Micius was launched in August 2016, to experiment with quantum communications and encryption. Conventional communications satellites transmit information via radio or microwave signals, but Micius uses quantum-entangled photons to effectively "teleport" information. The two photons are inextricably linked, meaning if a user knows the state of one particle they can infer the state of the other, no matter how far apart they are. Last year, Micius smashed the quantum entanglement distance record, sending a message over a distance of 1,200 km (746 mi).

As well as being almost instantaneous, quantum communications are extremely secure. It works in the same way as Schrödinger's famous thought experiment, involving a cat in a quantum superposition of being simultaneously both alive and dead.

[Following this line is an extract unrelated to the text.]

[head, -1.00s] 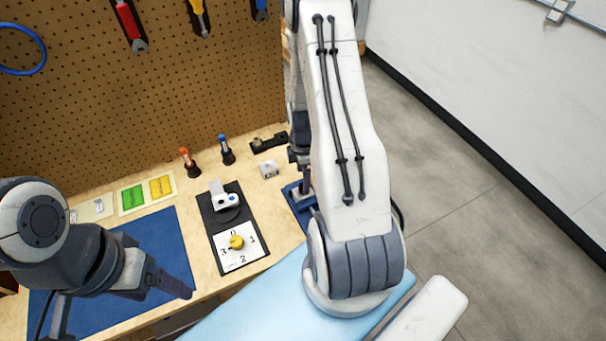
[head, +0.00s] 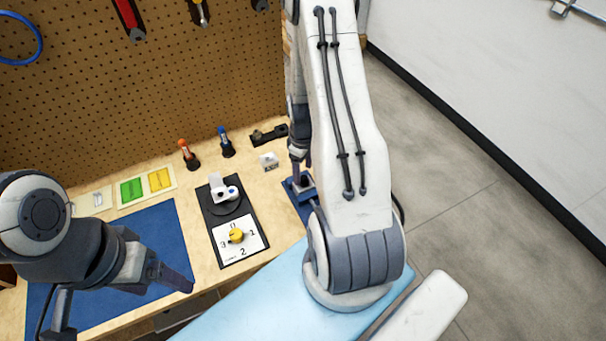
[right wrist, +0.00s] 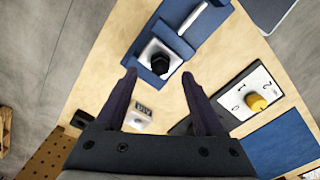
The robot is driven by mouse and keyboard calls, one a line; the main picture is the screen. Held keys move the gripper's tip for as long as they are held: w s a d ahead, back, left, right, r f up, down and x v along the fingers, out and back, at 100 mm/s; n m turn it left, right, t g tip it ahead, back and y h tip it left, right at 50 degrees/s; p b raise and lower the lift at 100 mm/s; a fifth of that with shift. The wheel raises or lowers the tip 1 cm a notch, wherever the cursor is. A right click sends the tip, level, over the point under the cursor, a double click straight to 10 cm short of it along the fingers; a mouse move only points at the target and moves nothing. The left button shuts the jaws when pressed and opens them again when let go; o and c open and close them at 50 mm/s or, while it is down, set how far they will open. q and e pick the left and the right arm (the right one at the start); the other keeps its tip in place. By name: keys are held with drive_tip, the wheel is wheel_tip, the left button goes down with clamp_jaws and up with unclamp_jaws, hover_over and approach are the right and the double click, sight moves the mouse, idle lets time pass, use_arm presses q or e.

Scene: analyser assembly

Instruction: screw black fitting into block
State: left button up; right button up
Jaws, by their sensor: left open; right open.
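The black fitting (right wrist: 160,63) stands on the pale block (right wrist: 153,52) in the right wrist view. I cannot tell how deep it sits in the block. The block is held in a blue vise (right wrist: 172,36), which also shows in the head view (head: 291,187), partly behind my right arm. My right gripper (right wrist: 159,78) is open and empty, its fingers spread on either side of the fitting in the picture, apart from it. In the head view my arm hides much of that gripper. My left gripper (head: 183,283) is over the blue mat, with nothing seen in it.
A black plate (head: 219,222) left of the vise carries a grey-white part and a yellow knob (head: 236,236) on a numbered dial. A small white box (head: 269,162) and two capped bottles stand behind. The blue mat (head: 150,235) is clear of objects.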

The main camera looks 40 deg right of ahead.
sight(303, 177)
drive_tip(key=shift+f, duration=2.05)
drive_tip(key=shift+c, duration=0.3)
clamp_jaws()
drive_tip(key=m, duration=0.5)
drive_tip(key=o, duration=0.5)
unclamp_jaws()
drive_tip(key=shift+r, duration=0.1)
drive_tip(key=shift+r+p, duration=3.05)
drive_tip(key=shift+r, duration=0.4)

It's not until an observer peeks into the box and checks on the cat that the superposition collapses into one state or the other.

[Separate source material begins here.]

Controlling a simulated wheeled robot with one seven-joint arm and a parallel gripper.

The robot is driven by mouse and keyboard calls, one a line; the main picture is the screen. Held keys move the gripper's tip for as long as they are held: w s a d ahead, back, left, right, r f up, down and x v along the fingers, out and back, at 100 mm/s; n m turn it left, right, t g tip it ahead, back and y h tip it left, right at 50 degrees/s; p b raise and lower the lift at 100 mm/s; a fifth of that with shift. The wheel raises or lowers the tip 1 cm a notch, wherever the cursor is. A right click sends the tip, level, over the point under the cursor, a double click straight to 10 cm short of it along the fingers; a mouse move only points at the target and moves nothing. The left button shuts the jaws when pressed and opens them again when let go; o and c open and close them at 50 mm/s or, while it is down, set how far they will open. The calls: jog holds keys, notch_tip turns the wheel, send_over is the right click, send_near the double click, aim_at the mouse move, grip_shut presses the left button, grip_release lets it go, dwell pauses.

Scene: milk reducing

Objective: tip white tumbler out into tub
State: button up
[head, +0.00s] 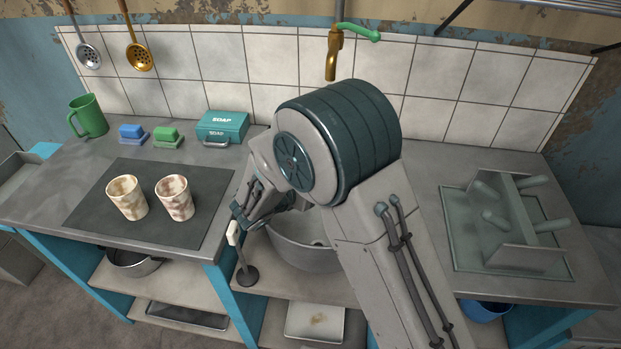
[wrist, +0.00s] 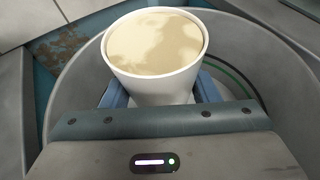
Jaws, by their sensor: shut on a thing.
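The white tumbler (wrist: 155,82) holds pale tan, mottled liquid close to its rim. My gripper (wrist: 161,94) is shut on it, with a blue finger on each side. The grey round tub (wrist: 78,95) lies around and below the tumbler in the wrist view. In the head view the tub (head: 302,257) sits in the counter, partly covered by my arm. My arm hides the tumbler there. No liquid is seen running over the rim, and any slight tilt is hard to judge.
Two brown-mottled cups (head: 127,198) stand on a dark mat (head: 95,215) at left. A green mug (head: 88,116), blue and green brushes and a soap box (head: 222,127) line the back. A brass tap (head: 333,55) hangs above; a drying rack (head: 510,225) stands right.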

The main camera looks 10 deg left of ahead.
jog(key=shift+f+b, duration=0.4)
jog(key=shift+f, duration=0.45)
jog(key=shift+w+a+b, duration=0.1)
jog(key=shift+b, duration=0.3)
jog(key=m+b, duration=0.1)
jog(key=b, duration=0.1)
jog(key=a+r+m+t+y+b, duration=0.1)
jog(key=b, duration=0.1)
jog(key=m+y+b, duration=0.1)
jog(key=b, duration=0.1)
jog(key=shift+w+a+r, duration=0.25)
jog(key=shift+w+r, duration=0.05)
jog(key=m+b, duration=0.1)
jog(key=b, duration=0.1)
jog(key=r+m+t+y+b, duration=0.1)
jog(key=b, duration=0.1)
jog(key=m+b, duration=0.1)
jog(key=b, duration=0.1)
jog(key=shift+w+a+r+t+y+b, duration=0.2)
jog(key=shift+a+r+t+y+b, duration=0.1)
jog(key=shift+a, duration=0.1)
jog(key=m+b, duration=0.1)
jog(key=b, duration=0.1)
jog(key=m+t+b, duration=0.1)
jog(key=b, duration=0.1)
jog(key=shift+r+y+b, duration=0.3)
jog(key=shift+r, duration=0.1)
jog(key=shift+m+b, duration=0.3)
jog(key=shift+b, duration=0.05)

In quantum key distribution (QKD), a message is sent as individual photons that are in quantum superposition states – in data terms, those photons represent both ones and zeroes at the same time. The message is coded and decoded through devices at each end, which effectively collapse each incoming photon into the required state, one or zero. If an unauthorized person tries to intercept the message along the way, the very act of observing it will cause the superposition of each photon to collapse into a random state, garbling the message for the hacker and alerting the intended recipient to the breach.

Scientists have now used Micius to transmit data encrypted with QKD between Austria and China, over a record distance of 7,600 km (4,722 mi). The satellite first establishes a secure key between itself and one ground station, then another key with another station, and relays the information between the two. In this test, the messages were pictures with file sizes of about 5 kB, using 80-kbit secure quantum keys for one-time-pad encoding.

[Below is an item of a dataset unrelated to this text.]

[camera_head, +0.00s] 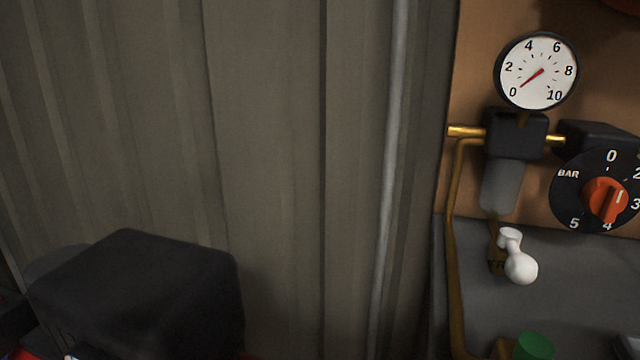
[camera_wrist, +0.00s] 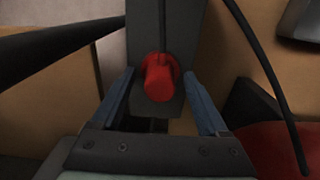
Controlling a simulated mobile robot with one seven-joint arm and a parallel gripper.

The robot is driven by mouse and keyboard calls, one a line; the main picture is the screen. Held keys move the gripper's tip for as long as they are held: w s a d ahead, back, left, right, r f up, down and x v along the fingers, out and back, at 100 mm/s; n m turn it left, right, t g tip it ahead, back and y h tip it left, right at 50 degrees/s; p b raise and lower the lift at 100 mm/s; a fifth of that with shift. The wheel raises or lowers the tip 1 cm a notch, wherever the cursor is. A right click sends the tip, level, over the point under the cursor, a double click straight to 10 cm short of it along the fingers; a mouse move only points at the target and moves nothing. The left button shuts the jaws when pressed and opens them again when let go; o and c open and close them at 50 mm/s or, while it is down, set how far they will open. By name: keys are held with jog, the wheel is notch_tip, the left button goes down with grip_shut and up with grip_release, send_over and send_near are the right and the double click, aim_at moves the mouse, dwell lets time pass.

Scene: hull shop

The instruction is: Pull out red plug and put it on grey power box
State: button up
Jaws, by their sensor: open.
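In the wrist view, the red plug (camera_wrist: 158,80) points toward the camera from a narrow dark grey upright housing (camera_wrist: 178,22). It appears seated in that housing. My gripper (camera_wrist: 159,72) is open, with one blue-grey finger on each side of the plug. Gaps show between the fingers and the plug, and I cannot tell how far the fingertips reach along it. I cannot identify the grey power box for certain in either view. The plug and my gripper do not show in the head view.
In the wrist view, a black cable (camera_wrist: 262,62) curves down the right side, near a dark and red object (camera_wrist: 262,140). The head view shows a pressure gauge (camera_head: 537,71), an orange-knobbed dial (camera_head: 604,200), brass pipes (camera_head: 453,240) and a white-knobbed lever (camera_head: 520,267) beside a corrugated wall (camera_head: 270,150).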

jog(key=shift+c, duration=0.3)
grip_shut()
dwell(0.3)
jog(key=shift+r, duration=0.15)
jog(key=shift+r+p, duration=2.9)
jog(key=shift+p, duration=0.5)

Images of scientists Erwin Schrödinger and Micius were transmitted and encrypted through the quantum communication network
Images of scientists Erwin Schrödinger and Micius were transmitted and encrypted through the quantum communication network

An image of Micius, the 5th-century Chinese scientist after whom the satellite is named, was sent from Beijing to Vienna, and the reply was an image of Erwin Schrödinger. To up the ante, the scientists then conducted a video conference call between the Chinese and Austrian Academies of Sciences. About 2 GB of data was transmitted during the course of the 75-minute call, including a 560-kbit quantum key. The conference was also encrypted using the Advanced Encryption Standard AES-128, which refreshed the 128-bit seed keys once every second.

The experiments bode well for the roll-out of quantum communication networks on a global scale. Ground-based quantum networks are already in use in some areas such as China, with fibers able to transmit data over a distance of about 100 km (62 mi). With quantum satellites like Micius pitching in, a global quantum internet that's impenetrably secure and lightning fast could be on the horizon.

The research was published in the journal Physical Review Letters.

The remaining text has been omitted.